Of course you can imagine the shock. We had had shutdown the 95% of a multi-billion $ company’s 24/7 operational systems to find out that there’s a tiny server under a table, which belongs to a R & D techie, who setup SCO Unix server for test purposes and decided to setup a DHCP server service with identical IP range as the MSCs and the HLRs…apparently some other test machine in the same department had picked up the IP address which caused a huge conflict with the MX200’s IP address, making it unavailable for the HLRs to connect causing massive disruption due to buffer overflows.
We had isolated the culprits manually and managed to turn the network to its previous state by 12:00. The loss of the day was calculated to be around 6 million US$.
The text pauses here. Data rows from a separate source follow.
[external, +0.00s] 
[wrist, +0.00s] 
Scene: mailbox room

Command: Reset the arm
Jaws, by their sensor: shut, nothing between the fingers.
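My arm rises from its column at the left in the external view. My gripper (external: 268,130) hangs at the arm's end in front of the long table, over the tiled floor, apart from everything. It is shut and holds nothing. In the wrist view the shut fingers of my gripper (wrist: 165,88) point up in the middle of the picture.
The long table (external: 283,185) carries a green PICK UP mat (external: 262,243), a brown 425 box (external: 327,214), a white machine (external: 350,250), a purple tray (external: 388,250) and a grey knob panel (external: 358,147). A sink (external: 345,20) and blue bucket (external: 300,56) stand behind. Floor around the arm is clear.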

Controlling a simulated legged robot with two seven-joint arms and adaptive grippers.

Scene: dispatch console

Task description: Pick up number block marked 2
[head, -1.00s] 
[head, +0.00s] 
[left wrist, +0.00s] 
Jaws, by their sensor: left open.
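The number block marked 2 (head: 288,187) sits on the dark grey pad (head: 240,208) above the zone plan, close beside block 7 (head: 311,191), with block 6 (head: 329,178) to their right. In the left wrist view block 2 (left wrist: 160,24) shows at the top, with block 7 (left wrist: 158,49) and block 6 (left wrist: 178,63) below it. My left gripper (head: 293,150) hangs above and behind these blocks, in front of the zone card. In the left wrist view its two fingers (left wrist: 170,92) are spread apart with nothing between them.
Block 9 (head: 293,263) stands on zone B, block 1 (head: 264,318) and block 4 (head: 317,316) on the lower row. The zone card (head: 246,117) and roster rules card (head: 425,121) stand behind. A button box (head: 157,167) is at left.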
Of course some people’s key cards didn’t work the next day, including the GSM Tech director’s. In the meanwhile, as the leader of the ERT (emergency response team) although I didn’t get any commendations, I was instead given the task of reshaping the whole network infrastructure of the organization, in a way that a scenario like this would never happen again.

With a team of professionals we managed to revive and configure the huge network within 24 months with a big hefty budget, where all active devices were configured, managed, monitored and 24/7 (I shall talk about this in my next log). As I hear from colleagues, they are still using the same operational lifecycle fundamentals I had established back in 2002 (based on early version of ITIL and enterprise architecture).